## What the task requires
Do not include the pictures; repeat the rest of the data exactly.

## Information shown
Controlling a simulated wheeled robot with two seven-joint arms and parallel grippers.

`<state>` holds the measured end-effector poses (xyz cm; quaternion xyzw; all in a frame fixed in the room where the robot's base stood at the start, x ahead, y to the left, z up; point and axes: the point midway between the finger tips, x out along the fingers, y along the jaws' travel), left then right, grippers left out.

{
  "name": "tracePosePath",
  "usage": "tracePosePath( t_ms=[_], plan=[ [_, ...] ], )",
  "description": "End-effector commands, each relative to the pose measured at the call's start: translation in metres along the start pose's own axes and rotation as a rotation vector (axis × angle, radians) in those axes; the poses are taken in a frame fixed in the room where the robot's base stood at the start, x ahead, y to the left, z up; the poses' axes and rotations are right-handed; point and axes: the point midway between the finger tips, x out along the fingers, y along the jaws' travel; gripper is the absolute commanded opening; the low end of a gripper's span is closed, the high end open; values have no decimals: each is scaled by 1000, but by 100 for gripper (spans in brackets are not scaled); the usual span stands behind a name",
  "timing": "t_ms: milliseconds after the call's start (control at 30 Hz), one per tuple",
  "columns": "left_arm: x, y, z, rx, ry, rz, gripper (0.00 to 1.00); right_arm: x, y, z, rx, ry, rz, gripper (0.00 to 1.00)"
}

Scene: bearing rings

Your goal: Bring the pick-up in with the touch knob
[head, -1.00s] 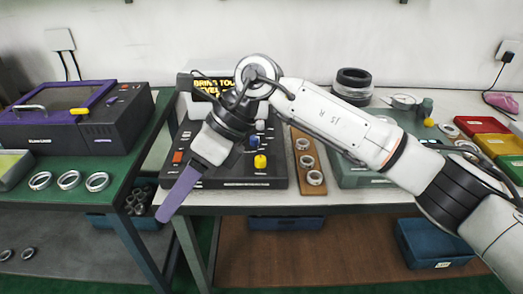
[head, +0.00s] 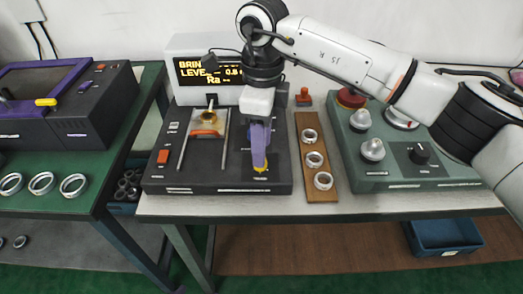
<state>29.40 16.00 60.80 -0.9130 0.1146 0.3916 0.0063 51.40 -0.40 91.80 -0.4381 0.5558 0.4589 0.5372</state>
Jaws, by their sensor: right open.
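The roughness tester (head: 216,181) is a dark box with a lit display (head: 212,75) behind it, reading "BRIN…", "LEVEL", "0.8" and "Ra --"; part of the text is hidden by my arm. An amber and orange piece (head: 205,130), perhaps the pick-up, sits between two rails on the left. My left gripper is out of view.
A wooden rack (head: 316,184) with three rings stands right of the tester. A green box (head: 405,178) with knobs is further right. A red button (head: 162,156) is on the tester's left. Several rings (head: 41,183) lie on the green bench at left.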

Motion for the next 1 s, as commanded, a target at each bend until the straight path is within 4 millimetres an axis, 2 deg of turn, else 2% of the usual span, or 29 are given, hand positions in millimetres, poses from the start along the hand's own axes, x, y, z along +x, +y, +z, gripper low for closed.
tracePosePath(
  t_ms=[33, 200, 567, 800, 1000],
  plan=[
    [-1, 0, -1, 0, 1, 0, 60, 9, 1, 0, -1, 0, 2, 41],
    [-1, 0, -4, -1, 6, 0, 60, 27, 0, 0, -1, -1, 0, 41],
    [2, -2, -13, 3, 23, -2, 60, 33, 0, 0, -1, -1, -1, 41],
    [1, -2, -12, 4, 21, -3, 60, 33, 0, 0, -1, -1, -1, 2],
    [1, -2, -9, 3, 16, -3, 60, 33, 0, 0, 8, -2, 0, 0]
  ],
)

## Exercise output
Controlling a simulated wheeled robot with two seven-joint arms and parallel grippers.

`<state>` holds the measured end-effector poses (xyz cm; quaternion xyzw; all in a frame fixed in the room where the robot's base stood at the start, x ahead, y to the left, z up; point and axes: the point midway between the finger tips, x out along the fingers, y along the jaws' travel), left then right, grippers left out.

{
  "name": "tracePosePath",
  "usage": "tracePosePath( t_ms=[_], plan=[ [_, ...] ], )",
  "description": "End-effector commands, each relative to the pose measured at the call's start: translation in metres along the start pose's own axes and rotation as a rotation vector (axis × angle, radians) in those axes; the poses are taken in a frame fixed in the room where the robot's base stood at the start, x ahead, y to the left, z up; the poses' axes and rotations are right-handed; point and axes: the point midway between the finger tips, x out along the fingers, y along the jaws' travel; gripper is the absolute commanded opening; the low end of a gripper's span is closed, the high end open; values have no decimals: each is scaled by 1000, but by 100 for gripper (spans in brackets are not scaled); the usual span stands behind a name",
  "timing": "t_ms: milliseconds after the call's start (control at 30 Hz), one per tuple",
  "columns": "left_arm: x, y, z, rx, ry, rz, gripper (0.00 to 1.00); right_arm: x, y, z, rx, ry, rz, gripper (0.00 to 1.00)"
}

Scene: bearing rings

Your goal: Bring the pick-up in with the touch knob
[head, -1.00s] 
[head, +0.00s] 
<state>29.40 16.00 60.80 -0.9130 0.1146 0.3916 0.0063 51.40 -0.40 91.80 -0.4381 0.5558 0.4589 0.5372</state>
Jaws, by their sensor: right open.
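The roughness tester (head: 216,181) is a dark box with a lit display (head: 212,75) behind it, reading "BRIN…", "LEVEL", "0.8" and "Ra --"; part of the text is hidden by my arm. An amber and orange piece (head: 205,130), perhaps the pick-up, sits between two rails on the left. My left gripper is out of view.
A wooden rack (head: 316,184) with three rings stands right of the tester. A green box (head: 405,178) with knobs is further right. A red button (head: 162,156) is on the tester's left. Several rings (head: 41,183) lie on the green bench at left.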

Motion for the next 1 s, as commanded, a target at each bend until the straight path is within 4 millimetres an axis, 2 deg of turn, else 2% of the usual span, or 29 are given, hand positions in millimetres, poses from the start along the hand's own axes, x, y, z along +x, +y, +z, gripper low for closed.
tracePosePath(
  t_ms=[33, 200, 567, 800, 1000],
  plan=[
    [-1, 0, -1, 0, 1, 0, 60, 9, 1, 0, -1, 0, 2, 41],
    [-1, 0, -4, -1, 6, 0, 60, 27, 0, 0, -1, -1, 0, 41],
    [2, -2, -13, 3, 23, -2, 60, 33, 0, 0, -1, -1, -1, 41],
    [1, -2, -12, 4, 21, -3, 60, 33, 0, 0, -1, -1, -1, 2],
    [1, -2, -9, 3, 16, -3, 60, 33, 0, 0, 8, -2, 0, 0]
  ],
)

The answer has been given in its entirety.